Leela: Oh. Then get in the laundry room or I'll kick your butts!
- [They file into the laundry room.]
Monk #3: This is the worst crazy sect I've ever been in.
- [Fry slams the door behind them.]
- [Scene: Bender talks to "God".]
Bender: So, do you know what I'm gonna do before I do it?
Bender: What if I do something different?
"God": Then I don't know that.
Bender: Cool! Cool! I bet a lot of people pray to you, huh?
"God": Yes. But there are so many asking so much. After a while, you just sorta tune it out.
Bender: Y'know, I was God once.
"God": Yes, I saw. You were doing well until everyone died.
Bender: It was awful. I tried helping them, I tried not helping them but in the end I couldn't do them any good. Do you think what I did was wrong?
"God": Right and wrong are just words. What matters is what you do.
Bender: Yeah I know, that's why I asked if what I did-- Forget it.
"God": Bender, being God isn't easy. If you do too much, people get dependent on you. And if you do nothing, they lose hope. You have to use a light touch like a safecracker or a pickpocket.
Bender: Or a guy who burns down the bar for the insurance money.
"God": Yes, if you make it look like an electrical thing. When you do things right, people won't be sure you've done anything at all.
Bender: Does that mean you wouldn't send me back to Earth even if I prayed to you?
"God": Earth? Which way is that?
- [Bender looks around.]
Bender: [sadly] I don't know.
- [Scene: Monastery of Dschubba. Fry frantically turns the radio dish around.]
Fry: [shouting] Bender? Bender?
- [The monks knock on the door.]
Monk #2: [from laundry room] Let us out! We cooked our shoes in the dryer and ate them. Now we're bored.

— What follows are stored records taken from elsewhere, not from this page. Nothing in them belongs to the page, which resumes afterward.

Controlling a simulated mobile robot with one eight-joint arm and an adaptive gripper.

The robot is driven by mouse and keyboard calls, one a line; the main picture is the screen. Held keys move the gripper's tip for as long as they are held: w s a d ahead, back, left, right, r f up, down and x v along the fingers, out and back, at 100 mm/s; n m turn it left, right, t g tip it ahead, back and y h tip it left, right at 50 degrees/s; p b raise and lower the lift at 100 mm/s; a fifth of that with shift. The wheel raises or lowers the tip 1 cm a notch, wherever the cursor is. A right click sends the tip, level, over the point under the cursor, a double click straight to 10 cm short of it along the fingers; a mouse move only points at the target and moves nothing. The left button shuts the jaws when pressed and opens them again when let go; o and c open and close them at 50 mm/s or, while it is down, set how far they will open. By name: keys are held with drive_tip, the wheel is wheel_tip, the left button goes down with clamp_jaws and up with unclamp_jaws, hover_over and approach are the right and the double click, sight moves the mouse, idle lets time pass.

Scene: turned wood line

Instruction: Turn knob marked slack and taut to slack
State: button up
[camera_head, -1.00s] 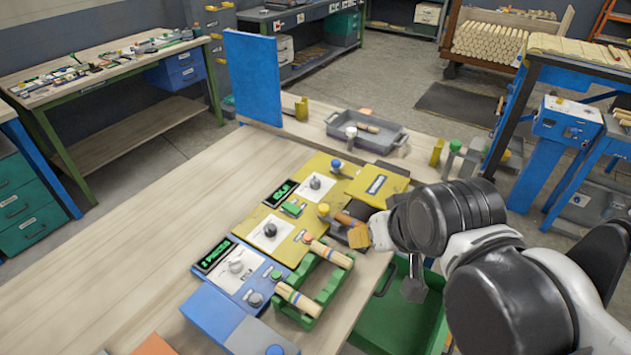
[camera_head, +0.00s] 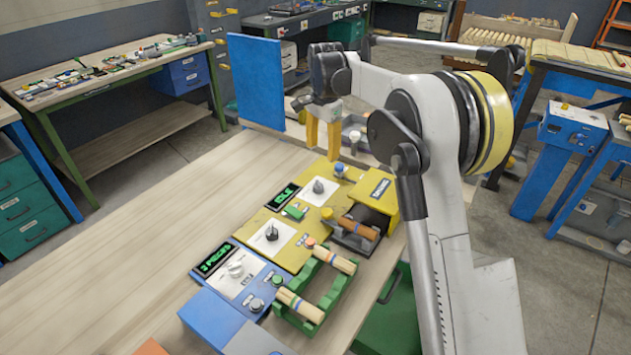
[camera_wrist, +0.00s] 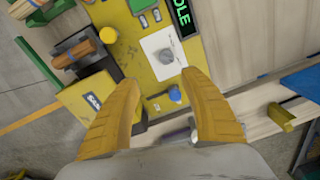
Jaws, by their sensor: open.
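Three knobs on white plates show in the head view: a far grey knob (camera_head: 318,186) by the "IDLE" display, a middle dark knob (camera_head: 271,233), and a pale knob (camera_head: 236,268) on the blue panel. Their small markings are too fine to read, so I cannot tell which says slack and taut. My gripper (camera_head: 322,150) is open and empty, pointing down above the far end of the yellow panel. In the wrist view the far knob (camera_wrist: 165,56) lies just ahead of the gap between my yellow fingers (camera_wrist: 163,80), apart from them.
A blue button (camera_head: 339,166) is beside the far knob. A yellow labelled cover (camera_head: 382,189) and a brown cylinder (camera_head: 358,228) in a dark cradle are to its right. A green rack (camera_head: 335,287) holds wooden sticks. The table's left side (camera_head: 130,250) is clear.

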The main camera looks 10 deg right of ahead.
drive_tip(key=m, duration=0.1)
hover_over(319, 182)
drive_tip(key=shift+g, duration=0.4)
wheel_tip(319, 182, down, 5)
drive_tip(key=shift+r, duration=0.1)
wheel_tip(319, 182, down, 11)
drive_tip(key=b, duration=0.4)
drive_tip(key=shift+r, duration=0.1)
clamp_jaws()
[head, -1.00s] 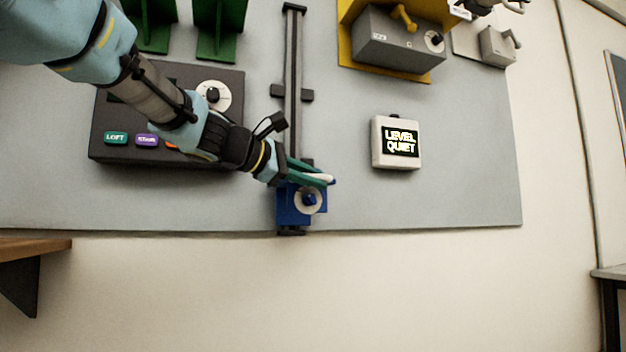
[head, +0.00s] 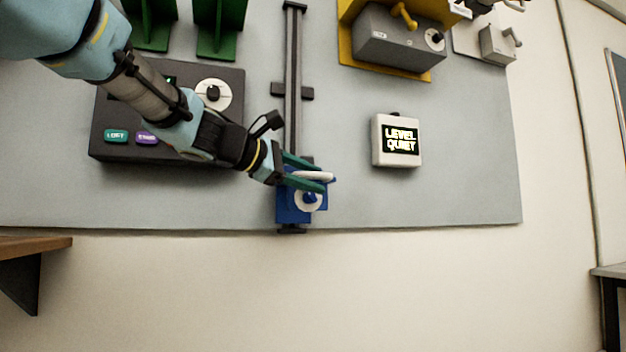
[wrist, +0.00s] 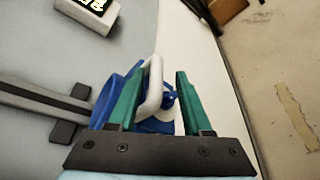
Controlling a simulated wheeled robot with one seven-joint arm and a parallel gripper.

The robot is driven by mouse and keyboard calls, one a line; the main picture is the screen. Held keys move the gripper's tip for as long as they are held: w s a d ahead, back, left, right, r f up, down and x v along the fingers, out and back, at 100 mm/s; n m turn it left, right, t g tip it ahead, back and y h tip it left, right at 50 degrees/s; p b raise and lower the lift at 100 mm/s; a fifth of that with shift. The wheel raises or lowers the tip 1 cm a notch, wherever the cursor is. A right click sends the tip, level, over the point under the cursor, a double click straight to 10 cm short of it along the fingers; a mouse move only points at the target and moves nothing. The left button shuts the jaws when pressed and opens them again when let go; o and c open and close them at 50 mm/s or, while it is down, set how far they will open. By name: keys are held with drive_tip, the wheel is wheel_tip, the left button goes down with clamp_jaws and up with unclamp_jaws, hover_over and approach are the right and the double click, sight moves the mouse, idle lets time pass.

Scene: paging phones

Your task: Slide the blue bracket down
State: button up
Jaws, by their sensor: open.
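The blue bracket (head: 287,208) sits at the low end of a dark vertical rail (head: 292,70) on the grey wall panel. It carries a round white dial with a blue knob (head: 309,197) and a white handle (head: 315,176). My gripper (head: 323,178) is at the bracket's upper part, its green fingers apart. In the wrist view, the white handle (wrist: 152,88) lies between the open fingers, close to the left one; I cannot tell whether they touch. The blue bracket (wrist: 107,98) is partly hidden behind the left finger.
A dark box with coloured buttons (head: 100,150) is left of the rail, partly behind my arm. A small white display (head: 396,158) reading "LEVEL QUIET" is to the right. A yellow mount with a grey box (head: 395,45) is at upper right.

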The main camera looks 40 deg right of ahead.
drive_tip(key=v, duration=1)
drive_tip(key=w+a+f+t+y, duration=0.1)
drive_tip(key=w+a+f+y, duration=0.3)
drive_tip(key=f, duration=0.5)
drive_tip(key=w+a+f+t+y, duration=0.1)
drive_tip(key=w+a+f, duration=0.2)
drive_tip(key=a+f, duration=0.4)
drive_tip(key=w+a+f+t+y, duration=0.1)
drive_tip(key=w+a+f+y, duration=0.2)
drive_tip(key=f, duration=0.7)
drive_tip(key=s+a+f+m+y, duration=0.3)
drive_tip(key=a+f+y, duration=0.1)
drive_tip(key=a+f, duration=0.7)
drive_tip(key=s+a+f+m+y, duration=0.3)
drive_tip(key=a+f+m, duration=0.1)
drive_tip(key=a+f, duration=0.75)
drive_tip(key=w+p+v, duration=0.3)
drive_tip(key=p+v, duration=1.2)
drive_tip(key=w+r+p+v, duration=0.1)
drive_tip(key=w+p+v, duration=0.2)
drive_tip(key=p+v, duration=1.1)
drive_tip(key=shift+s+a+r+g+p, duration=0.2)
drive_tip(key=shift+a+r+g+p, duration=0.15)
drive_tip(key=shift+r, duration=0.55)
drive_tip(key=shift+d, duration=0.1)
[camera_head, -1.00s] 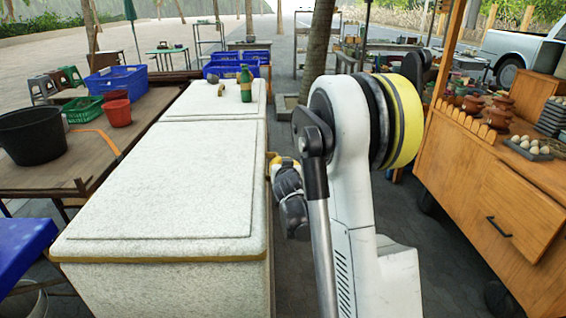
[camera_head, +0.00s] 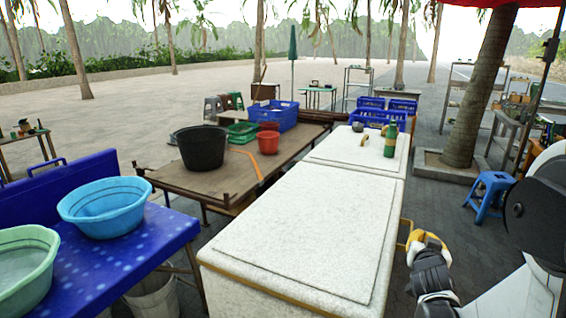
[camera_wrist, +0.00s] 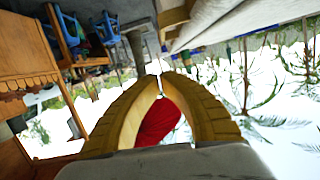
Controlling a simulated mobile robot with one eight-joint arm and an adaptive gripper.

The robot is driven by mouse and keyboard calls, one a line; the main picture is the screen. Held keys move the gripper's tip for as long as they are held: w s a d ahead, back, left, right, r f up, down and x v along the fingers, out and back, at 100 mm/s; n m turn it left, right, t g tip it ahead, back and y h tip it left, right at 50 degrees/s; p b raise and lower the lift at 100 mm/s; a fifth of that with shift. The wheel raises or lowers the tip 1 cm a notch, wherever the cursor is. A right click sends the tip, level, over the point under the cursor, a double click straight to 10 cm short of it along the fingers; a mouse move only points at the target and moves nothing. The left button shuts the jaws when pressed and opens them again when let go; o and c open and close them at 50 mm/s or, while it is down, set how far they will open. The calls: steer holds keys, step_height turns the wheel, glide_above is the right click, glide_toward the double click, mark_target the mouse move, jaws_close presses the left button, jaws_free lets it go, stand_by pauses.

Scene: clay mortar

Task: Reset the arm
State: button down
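In the wrist view my gripper (camera_wrist: 160,77) has two yellow, curved fingers whose tips come together. Nothing is seen held between the tips. A red shape (camera_wrist: 158,122) shows through the gap behind the fingers; it looks like background. My arm is folded at the right edge of the head view.
A green bottle (camera_head: 390,138) stands on the chest's far lid. A wooden table (camera_head: 215,178) with a black tub (camera_head: 201,147) is left of the chest. A blue table (camera_head: 150,240) holds basins. A blue stool (camera_head: 490,195) and tree trunk (camera_head: 483,90) stand right. Paving between is clear.

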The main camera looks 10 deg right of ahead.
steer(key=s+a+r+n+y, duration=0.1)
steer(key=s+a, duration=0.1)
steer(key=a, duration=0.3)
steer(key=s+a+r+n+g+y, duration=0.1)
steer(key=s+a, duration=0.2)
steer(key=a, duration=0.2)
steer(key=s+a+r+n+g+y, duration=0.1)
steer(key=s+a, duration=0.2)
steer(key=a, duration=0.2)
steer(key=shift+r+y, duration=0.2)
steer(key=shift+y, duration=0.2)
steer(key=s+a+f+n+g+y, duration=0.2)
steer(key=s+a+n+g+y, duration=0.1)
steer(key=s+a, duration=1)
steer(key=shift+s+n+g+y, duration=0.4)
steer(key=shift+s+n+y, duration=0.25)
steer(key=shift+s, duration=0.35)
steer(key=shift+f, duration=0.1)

Fry: [shouting] Hello? Has anyone out there seen Bender?
H.G. Blob: [on speaker] No! Quit asking.
Leela: Fry, it's been three days. And even if you stay here the rest of your life, there is virtually no chance of finding him. It's time to give up.
Fry: [sad] You're right. I'm never gonna see him again. I know he was evil and on more than one occasion he-he actually stole my blood. [He spins the dish controller.] But still, I wish I had Bender back.
- [Pullback: The radio telescope echoes his words into the depths of space and in a pullback lifted from Contact the signal reaches "God". Bender sleeps.]
- [Bender wakes up.]
Bender: Huh? Wha? You say something?
"God": No, no. Well, so long. Remember what we talked about.
- [He straps a parachute to Bender and throws him towards Earth. Bender screams.]
- [Scene: Himalayas. Fry and Leela make their way down the mountain. Bender screams and falls through the atmosphere. Fry gasps.]
Bender: Hot, hot, hot, hot!
- [He screams and the parachute opens and he lands on the mountain next to Fry and Leela. He glows red hot.]
Fry: Bender! It's a miracle! [He hugs him and burns himself.] Ow!
- [Leela rubs her eye.]
Leela: This is, by a wide margin, the least likely thing that has ever happened.
Bender: Guys, you'll never believe what happened. First I was God, then I met God!
Fry: We climbed a mountain and locked up some monks.
Leela: Oh, no! The monks! We forgot to let them out of the laundry room.
Fry: Do we have to? I mean, they're monks. I'm sure their God will let them out or at least give them more shoes to eat.
Bender: Fat chance! You can't count on God for jack. He pretty much told me so himself. Now come on. If we don't save those monks, no one will!
- [He takes off his parachute and starts back up the mountain.]
- [Pullback: "God" chuckles to himself.]
"God": When you do things right, people won't be sure you've done anything at all.